Both men and women tend to find symmetrical faces more attractive than asymmetrical ones. This is because symmetry looks normal to us, and we see asymmetry as a deviation from the norm.
– The golden ratio
The search for a beauty “magic number” dates back to antiquity when the Ancient Greeks believed beauty was represented by a golden ratio of 1:1.618. There is no evidence supporting the golden ratio; however, studies show that certain facial features can make you look more attractive.
For example, one study found that attractiveness is optimized when the face’s vertical distance between the eyes and the mouth is approximately 36% of its length. The horizontal distance between the eyes is about 46% of the face’s width.

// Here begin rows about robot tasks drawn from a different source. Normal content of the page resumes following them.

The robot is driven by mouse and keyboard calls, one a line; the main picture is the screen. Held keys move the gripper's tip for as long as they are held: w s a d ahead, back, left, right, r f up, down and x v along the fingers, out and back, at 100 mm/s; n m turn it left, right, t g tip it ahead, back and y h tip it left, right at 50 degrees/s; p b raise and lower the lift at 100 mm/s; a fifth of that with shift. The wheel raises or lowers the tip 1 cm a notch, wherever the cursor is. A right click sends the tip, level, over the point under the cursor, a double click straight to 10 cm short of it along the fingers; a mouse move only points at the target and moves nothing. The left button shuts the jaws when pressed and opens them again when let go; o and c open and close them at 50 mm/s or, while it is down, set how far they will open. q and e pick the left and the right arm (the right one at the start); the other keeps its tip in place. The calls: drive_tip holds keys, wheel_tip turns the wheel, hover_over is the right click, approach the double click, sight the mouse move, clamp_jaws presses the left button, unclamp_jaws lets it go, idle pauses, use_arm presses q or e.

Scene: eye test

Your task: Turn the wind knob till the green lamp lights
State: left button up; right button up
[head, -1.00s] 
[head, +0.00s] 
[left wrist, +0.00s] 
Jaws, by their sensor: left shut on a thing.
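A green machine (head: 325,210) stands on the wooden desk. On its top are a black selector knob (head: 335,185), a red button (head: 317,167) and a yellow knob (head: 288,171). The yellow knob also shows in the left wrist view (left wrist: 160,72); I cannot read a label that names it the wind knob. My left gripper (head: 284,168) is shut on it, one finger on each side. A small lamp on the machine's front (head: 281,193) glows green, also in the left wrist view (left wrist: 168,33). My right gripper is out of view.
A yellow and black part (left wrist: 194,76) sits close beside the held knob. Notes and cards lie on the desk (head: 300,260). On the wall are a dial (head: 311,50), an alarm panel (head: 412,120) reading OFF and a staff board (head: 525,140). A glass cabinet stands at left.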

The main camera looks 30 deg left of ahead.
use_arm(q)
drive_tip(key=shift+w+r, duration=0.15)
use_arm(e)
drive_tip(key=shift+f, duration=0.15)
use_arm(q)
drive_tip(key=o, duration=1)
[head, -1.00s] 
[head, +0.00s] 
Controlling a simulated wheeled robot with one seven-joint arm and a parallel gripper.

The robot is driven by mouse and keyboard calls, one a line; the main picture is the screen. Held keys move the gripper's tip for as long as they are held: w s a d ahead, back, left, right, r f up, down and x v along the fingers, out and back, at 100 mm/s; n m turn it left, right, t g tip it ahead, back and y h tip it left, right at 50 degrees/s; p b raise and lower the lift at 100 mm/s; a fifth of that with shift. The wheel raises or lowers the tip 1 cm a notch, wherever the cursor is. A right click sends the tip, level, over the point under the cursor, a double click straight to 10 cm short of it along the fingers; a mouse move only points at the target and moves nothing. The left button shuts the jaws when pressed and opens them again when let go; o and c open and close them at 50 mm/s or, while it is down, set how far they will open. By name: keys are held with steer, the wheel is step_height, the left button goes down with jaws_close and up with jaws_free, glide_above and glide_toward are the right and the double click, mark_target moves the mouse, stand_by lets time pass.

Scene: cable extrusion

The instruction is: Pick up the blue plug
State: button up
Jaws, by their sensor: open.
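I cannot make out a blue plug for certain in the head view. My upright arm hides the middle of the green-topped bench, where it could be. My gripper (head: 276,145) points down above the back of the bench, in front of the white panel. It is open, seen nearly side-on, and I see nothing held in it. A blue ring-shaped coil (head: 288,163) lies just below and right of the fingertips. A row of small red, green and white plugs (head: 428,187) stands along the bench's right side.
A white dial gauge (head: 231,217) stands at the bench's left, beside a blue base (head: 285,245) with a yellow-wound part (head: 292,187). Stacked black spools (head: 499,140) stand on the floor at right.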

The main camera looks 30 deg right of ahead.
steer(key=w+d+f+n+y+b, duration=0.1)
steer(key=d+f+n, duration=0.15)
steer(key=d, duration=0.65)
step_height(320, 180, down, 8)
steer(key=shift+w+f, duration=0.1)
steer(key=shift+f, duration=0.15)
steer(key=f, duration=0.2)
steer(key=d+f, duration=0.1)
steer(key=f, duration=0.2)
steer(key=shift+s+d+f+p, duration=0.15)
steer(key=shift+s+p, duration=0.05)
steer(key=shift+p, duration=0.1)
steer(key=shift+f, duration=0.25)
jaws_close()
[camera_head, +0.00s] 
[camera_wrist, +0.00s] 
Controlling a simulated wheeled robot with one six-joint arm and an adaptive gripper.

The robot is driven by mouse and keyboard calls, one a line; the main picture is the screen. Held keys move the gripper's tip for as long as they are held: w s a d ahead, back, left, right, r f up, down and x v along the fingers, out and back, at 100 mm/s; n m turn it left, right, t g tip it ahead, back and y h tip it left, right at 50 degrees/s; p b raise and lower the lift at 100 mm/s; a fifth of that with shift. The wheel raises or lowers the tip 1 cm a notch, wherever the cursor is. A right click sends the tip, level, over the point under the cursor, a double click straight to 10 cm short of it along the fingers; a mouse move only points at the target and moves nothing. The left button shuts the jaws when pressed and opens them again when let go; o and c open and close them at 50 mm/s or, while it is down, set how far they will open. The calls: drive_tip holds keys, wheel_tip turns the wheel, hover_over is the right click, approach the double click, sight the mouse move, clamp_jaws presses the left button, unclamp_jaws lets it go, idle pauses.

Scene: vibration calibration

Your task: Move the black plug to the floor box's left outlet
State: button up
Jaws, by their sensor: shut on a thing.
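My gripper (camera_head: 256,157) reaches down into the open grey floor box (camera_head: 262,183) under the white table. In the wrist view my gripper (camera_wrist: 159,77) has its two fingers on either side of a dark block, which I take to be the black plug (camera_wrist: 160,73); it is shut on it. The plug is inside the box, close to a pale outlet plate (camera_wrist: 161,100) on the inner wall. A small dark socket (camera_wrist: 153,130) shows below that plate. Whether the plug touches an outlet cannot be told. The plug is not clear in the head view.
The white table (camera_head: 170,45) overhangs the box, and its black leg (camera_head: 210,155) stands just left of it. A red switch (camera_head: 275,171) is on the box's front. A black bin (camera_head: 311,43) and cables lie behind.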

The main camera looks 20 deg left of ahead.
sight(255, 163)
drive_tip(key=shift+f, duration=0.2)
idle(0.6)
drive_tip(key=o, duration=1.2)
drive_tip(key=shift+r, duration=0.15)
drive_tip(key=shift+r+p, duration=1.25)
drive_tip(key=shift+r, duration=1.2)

To get these specific numbers, the researchers asked 20 people to analyze photos of female Caucasian faces. Using Photoshop, they changed face length (distance between the eyes and the mouth) and width (space between the eyes). Then, the participants had to choose the most attractive face between the two photos.
The new golden ratio proposed by Pallett and co-workers in 2009 says that the ideal distance between the eyes and mouth should be 36% of the total face length, measured from the hairline to the chin. The distance between the eyes should be 46% of the total face width, measured between the inner edges of the ears.

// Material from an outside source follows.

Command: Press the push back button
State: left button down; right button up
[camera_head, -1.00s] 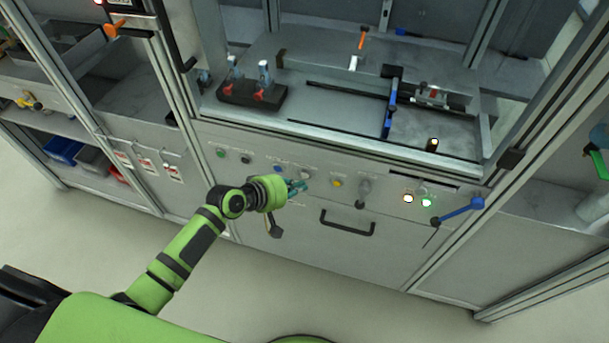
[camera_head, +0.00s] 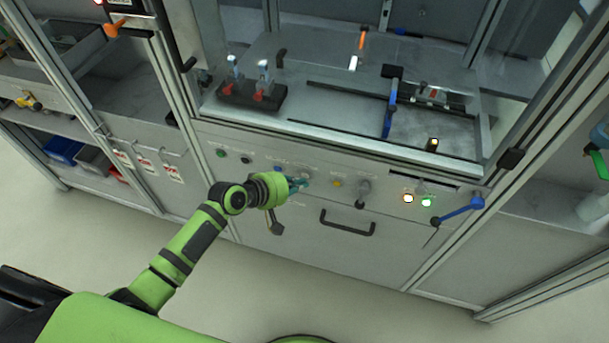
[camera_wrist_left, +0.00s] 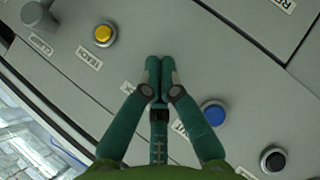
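The front panel carries a row of small round buttons. In the left wrist view a yellow button (camera_wrist_left: 103,34) is left of my fingers, and a blue button (camera_wrist_left: 214,112) and a black button (camera_wrist_left: 273,158) are to the right. My left gripper (camera_wrist_left: 160,66) has its two teal fingers together and empty, pointing at the panel between the yellow and blue buttons. In the head view the left gripper (camera_head: 299,184) is close to the panel, by a pale button (camera_head: 305,172). The labels are too small or partly covered, so I cannot tell which one reads push back. Contact is unclear.
A black drawer handle (camera_head: 347,222) is below the buttons. A blue lever (camera_head: 460,211) projects at the right, near lit white and green buttons (camera_head: 426,202). The machine's work deck is above the panel. Open floor lies in front.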

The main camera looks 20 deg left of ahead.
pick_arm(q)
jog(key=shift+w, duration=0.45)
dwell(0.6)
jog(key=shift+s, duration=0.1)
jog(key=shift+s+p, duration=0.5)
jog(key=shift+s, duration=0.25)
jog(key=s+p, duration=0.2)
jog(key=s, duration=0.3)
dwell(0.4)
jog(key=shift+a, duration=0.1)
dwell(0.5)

Imagine you are in a room full of people and have to name the most beautiful. You’ll likely select someone with average physical characteristics.
In general, the closest you are from the mathematical average of most people’s features, the more attractive you look. This perception can change depending on your culture, habits, beliefs, and social environment.

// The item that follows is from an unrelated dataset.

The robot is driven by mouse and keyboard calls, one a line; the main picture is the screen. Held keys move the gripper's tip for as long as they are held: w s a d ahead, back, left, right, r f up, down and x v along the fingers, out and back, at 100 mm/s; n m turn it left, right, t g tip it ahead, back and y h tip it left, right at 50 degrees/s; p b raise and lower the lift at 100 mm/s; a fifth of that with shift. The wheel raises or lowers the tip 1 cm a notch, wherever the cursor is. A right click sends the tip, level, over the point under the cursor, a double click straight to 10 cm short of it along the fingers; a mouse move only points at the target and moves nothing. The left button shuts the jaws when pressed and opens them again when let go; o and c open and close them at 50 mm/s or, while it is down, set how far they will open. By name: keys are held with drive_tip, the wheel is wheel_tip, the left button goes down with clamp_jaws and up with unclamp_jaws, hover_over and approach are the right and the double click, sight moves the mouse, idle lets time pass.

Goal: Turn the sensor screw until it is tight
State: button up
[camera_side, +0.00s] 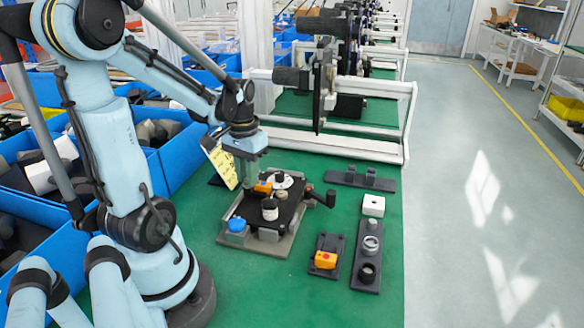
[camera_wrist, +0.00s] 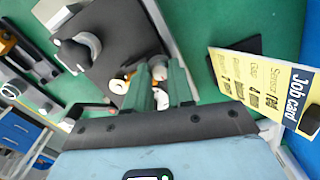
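My gripper (camera_side: 250,186) points down at the left back of the dark fixture plate (camera_side: 290,206), by an orange sensor (camera_side: 263,187). In the wrist view, my two green fingers (camera_wrist: 159,72) stand apart, with a pale rounded part between their tips. I cannot tell whether they touch it or whether it is the screw. Orange parts (camera_wrist: 127,77) show just left of the fingertips, partly hidden. The sensor screw itself is not clearly visible.
A white disc with a black knob (camera_side: 283,180) and a black-and-white cylinder (camera_side: 270,209) stand close by on the fixture. Another orange part (camera_side: 325,260) lies right. A job card (camera_wrist: 262,90) hangs beside my gripper.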

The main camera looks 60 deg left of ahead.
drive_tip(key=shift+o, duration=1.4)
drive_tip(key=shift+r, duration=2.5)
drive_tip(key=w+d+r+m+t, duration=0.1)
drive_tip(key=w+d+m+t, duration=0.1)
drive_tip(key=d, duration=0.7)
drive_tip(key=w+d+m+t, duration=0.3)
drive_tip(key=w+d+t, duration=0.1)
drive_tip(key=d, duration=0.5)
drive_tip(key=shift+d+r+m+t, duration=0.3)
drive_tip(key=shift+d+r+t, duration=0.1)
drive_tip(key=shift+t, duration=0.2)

Additionally, some physical characteristics may vary with time. For example, global body mass index (BMI) increased from 21.7 kg/m2 in 1975 to 24.2 kg/m2 in 2014 in men.
If you spend hours on Instagram looking at pictures of babies and puppies, you’re not alone. These cute pictures are so popular. But for what reason?
Most babies and children have large eyes and small noses, features we subconsciously associate with positive attributes. When we age, we lose volume in the cheeks, the brow descends, and our eyes look smaller.
These changes can make us look “sad” or “tired,” and these features are not usually considered attractive.
– Sexual dimorphism
Sexual dimorphism is external differences between males and females. In women, fat accumulates in the upper cheek, lips, breasts, and hips. Features like prominent eyes, high cheekbones, proportional nose, full lips, and small chin can be seen as signals of femininity and fertility.
Qualities associated with attractiveness in men include thick hair, heavy brows, thin lips, and a squared jawline with a strong chin.
– Cultural differences
My concept of beauty can be very different from yours. At the same time, someone living on an isolated island in Japan may disagree with both of us.
First of all, body and facial features and proportions vary across different ethnicities. One study analyzed 27 ethnic groups and found differences in forehead height and the distance between the eyelids. Nose height and width may also vary.
Although there appear to be some universal beauty standards for the human race, they are shaped by cultural and social differences.
Media also plays a significant role in spreading specific beauty standards. The United States, for example, has emphasized a particular concept of female beauty— blond, blue-eyed, and busty. Movies, advertising, and fashion magazines often portray abnormally slim women, resulting in increased body image issues.
Social media spread made it worse, with models and influencers making excessive changes to their photos, creating unattainable beauty standards.
Implications for the beauty industry
The beauty industry uses this knowledge to develop cosmetics and treatments that can make people’s faces more attractive.
Makeup can potentially change people’s appearance by altering facial contrast and skin quality.
One study analyzed how contrast changes using makeup affects attractiveness. The researchers found that upper eye makeup increased attractiveness while lower eye makeup decreased attractiveness. Lips’ makeup did not affect beauty.
Besides adding color and contrast, beauty artists manipulate face contouring and highlighting to create an illusion of symmetry. These techniques apply dark or light colors to emphasize or make certain regions step back visually.
The hairstyle is another ally when it comes to improving the look. For example, people with facial imbalances can minimize the issue of styling the hair into an uneven updo. The best choices are messy buns, side ponytails, or side-swept chignon on the opposite side of the notable asymmetrical feature.
Uneven, angular, and messy haircuts work the same. Long bangs swept over facial asymmetries can give you a more balanced look.
It is challenging to define such a subjective concept as beauty, especially since beauty standards change considerably, depending on the moment, society, culture, and ethnicity.
Even so, researchers tried to define some universal factors associated with beauty, such as symmetry, normality, youth, and sexual dimorphism.
However, these standards are not absolute truth, and more research is needed to understand human perception of beauty.